EXERCISE REQUIREMENTS
List all the lines in these records that hold "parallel".
— Start of GIVEN RECORDS —
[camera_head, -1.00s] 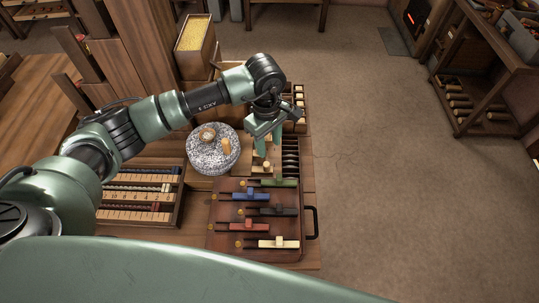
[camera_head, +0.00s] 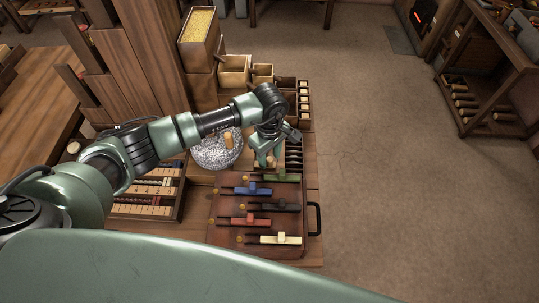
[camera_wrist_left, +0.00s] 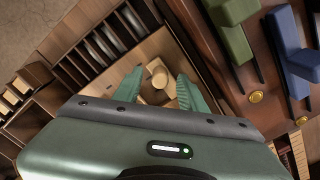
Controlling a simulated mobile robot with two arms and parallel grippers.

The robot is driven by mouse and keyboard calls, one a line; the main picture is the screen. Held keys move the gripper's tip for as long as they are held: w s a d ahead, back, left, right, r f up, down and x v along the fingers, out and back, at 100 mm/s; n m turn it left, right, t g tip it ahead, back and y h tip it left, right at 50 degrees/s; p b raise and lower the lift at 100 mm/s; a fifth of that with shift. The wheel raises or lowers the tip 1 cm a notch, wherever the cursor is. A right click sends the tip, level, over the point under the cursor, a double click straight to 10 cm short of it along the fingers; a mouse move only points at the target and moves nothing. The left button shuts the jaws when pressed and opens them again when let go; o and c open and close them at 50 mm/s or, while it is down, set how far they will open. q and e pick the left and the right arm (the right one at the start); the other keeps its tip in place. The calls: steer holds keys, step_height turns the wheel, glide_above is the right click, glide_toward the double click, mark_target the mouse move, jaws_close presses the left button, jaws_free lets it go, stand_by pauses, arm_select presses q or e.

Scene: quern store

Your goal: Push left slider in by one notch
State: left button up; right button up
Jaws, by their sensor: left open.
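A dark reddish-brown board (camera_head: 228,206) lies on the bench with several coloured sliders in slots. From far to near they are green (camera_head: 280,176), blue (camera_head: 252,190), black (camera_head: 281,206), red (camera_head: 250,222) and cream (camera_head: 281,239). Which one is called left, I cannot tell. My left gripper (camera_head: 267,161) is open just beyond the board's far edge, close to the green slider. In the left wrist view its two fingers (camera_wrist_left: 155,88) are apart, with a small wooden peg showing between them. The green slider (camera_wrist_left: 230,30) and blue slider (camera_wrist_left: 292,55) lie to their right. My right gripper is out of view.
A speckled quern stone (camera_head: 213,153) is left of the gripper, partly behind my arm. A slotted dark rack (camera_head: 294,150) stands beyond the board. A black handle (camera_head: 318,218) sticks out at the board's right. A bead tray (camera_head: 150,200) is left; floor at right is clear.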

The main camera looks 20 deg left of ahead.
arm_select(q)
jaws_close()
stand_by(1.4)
— End of GIVEN RECORDS —
— Start of GIVEN RECORDS —
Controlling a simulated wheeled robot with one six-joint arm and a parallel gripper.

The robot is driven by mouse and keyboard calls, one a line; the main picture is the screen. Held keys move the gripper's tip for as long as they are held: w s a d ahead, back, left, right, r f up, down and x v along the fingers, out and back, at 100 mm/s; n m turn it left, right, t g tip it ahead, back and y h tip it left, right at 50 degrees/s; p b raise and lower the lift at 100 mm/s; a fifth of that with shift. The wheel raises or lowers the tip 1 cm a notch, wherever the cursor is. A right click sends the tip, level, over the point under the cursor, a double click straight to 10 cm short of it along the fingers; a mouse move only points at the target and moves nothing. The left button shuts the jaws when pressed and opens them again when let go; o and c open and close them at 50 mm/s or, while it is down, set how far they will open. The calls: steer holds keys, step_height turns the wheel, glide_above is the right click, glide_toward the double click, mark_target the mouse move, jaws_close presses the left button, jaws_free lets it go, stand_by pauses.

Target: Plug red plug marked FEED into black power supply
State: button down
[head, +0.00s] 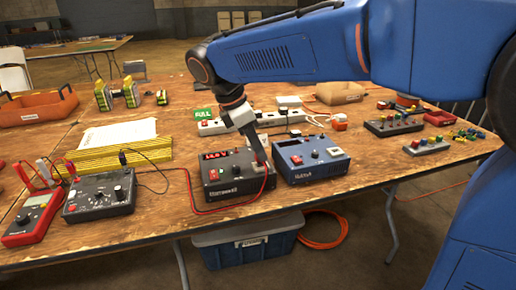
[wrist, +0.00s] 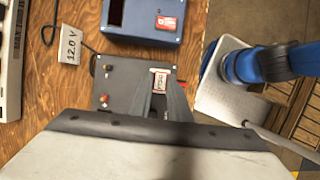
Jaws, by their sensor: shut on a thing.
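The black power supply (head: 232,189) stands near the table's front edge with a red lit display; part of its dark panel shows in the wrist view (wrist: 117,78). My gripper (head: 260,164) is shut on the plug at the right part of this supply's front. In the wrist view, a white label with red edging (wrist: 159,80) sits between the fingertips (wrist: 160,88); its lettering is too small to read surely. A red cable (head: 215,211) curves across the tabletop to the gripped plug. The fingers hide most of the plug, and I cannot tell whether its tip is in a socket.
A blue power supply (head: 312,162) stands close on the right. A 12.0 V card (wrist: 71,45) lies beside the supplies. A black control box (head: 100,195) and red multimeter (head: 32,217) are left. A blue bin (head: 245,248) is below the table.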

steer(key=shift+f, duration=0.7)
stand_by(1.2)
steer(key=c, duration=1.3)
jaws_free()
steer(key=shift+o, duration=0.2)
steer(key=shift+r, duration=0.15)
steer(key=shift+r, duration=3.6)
— End of GIVEN RECORDS —
— Start of GIVEN RECORDS —
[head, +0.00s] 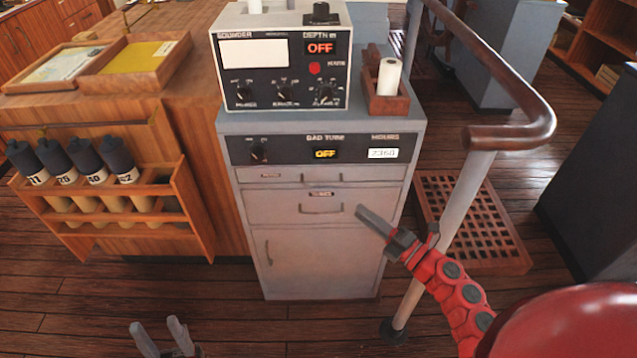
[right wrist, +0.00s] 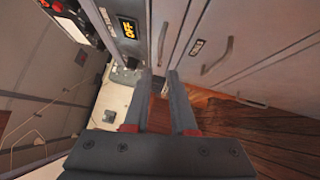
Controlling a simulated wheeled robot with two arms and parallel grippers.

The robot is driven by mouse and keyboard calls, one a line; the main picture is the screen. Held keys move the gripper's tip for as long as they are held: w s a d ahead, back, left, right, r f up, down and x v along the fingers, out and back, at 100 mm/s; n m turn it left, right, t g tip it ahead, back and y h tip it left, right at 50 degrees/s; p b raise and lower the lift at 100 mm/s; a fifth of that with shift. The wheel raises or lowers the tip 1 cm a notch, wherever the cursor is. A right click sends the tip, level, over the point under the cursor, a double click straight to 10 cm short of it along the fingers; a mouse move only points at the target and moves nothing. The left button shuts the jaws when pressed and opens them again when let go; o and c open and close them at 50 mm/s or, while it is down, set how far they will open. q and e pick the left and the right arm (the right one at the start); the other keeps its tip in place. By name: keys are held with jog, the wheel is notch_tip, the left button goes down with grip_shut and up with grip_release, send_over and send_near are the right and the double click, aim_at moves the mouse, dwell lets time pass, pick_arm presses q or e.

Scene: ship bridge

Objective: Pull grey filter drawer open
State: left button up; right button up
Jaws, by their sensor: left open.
— End of GIVEN RECORDS —
FINAL RESULT
Controlling a simulated mobile robot with two arms and parallel grippers.
Controlling a simulated wheeled robot with one six-joint arm and a parallel gripper.
Controlling a simulated wheeled robot with two arms and parallel grippers.

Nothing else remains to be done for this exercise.